Q. Is there a poster template?

A. You should produce a poster that effectively and elegantly portrays its technical content. Poster styles, layouts, fonts, and content are left to the discretion of the author(s).


Submissions and Review Process


Q. Should I submit the final version of my poster for review? Can I make changes after the review?

A. For the submission, the poster does not need to be finalized; you may update the poster after acceptance, but a representative draft of the poster must be submitted for review.


Q. Are posters peer-reviewed?

A. Yes, all regular and ACM Student Research Competition posters are peer-reviewed by a committee of experts.


Q. Is my poster blind-reviewed?

A. Poster reviews are single-blind: reviewers will see author names, but authors will not see reviewer names.


Q. Should I be the only author of my ACM Student Research Competition poster?

A. An ACM Student Research Competition submission reflects student research: this work may part of a larger project, but the poster should only reflect the contributions of a single graduate student or up to two undergraduate students.

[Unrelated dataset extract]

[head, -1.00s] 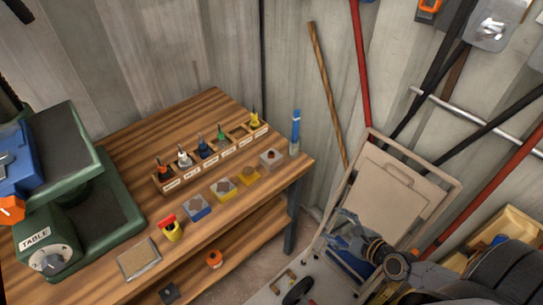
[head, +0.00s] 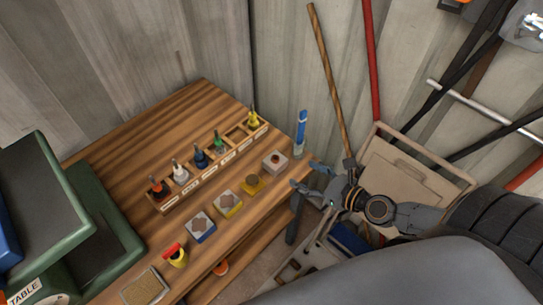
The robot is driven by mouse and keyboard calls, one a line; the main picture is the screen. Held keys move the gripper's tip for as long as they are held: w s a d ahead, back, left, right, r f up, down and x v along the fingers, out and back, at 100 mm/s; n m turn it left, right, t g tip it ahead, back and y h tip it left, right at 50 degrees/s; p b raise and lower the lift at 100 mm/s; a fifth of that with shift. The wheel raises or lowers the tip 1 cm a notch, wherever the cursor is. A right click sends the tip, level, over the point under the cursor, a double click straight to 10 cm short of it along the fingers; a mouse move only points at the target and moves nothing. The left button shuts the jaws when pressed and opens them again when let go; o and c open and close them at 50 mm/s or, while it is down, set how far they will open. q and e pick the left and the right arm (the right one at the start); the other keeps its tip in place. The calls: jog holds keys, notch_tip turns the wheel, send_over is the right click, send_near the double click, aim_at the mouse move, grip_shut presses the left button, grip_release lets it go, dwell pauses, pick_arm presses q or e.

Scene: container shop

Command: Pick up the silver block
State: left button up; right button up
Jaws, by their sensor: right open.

For graduate student submissions, the final poster must list one student as the only author; for undergraduate student submissions, the final poster must list up to two undergraduate students as the first (and second) author(s).

Students are allowed to list one or more official graduate or undergraduate advisors on their poster. Each advisor must be clearly marked by putting “(advisor)” after the advisor’s name. For example, if Alex Abel is advised by Bruno Banach and Clara Cantor at Durham University in England, then the poster and extended abstract should be authored by: Alex Abel, Bruno Banach (advisor), and Clara Cantor (advisor), Durham University, England.

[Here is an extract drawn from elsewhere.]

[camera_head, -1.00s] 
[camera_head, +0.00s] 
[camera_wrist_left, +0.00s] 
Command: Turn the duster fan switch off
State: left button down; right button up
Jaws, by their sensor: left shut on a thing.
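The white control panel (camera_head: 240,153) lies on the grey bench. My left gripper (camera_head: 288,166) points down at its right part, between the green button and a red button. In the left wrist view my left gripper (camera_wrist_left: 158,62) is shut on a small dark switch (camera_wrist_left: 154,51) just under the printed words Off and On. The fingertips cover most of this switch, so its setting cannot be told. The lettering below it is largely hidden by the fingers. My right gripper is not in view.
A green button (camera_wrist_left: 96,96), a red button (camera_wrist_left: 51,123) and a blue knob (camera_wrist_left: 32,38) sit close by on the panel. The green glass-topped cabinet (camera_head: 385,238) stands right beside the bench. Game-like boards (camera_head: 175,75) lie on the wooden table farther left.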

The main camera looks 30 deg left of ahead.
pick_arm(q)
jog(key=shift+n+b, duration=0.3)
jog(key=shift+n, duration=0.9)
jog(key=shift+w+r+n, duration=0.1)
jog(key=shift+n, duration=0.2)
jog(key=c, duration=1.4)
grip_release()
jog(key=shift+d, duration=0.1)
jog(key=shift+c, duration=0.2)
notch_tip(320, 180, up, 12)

Q. How are Best Posters selected?

A. The Posters Committee nominates Best Poster candidates during the review process. An ad-hoc committee judges posters and poster presentations during the Posters Reception. After the reception, this committee convenes and selects a single best poster.

A separate award committee handles Best Student Poster in the context of the ACM Student Research Competition.


Q. Can I change from one type of poster to another?

A. No. Authors are required to select the type of poster at the time of submission. Authors can select either Regular Poster or ACM Student Research Competition Poster.


Q. Can I submit a poster on HPC education?

A. Yes. Posters focusing on HPC education are within scope. This is one of the topics listed in the call for posters. There is no separate education track, so education posters will be evaluated as research posters and should be submitted using the same submission form as technical research posters.




Q. Is my poster archived? What is the process for archiving my poster?

A. Yes, all posters are archived and can be accessed after the conference on the SC18 website. Contact us for further details.




Q. Is an artifact description appendix required in order to make a submission to SC Posters?

A. The appendix is not required. However, if two posters are otherwise comparable in quality, the existence and quality of appendices can be a factor in ranking one poster over another. Also, in order for your poster to be considered for the Best Poster or Best Student Poster award, you must submit an artifact description appendix.


Q. Is the artifact description appendix required in order to be considered a finalist in the ACM Student Research Competition?

A. No. The appendix is not required in order for a poster to be considered a finalist in the ACM Student Research Competition.


Q. Do I need to make my software open-source in order to complete the artifact description appendix?

A. No. It is not required that you make any changes to your computing environment in order to complete the appendix. The artifact description appendix is meant to provide information about the computing environment you used to produce your results, reducing barriers for future replication of your results. However, in order to be eligible for the ACM Artifacts Available badge (see below), your software must be downloadable by anyone without restriction.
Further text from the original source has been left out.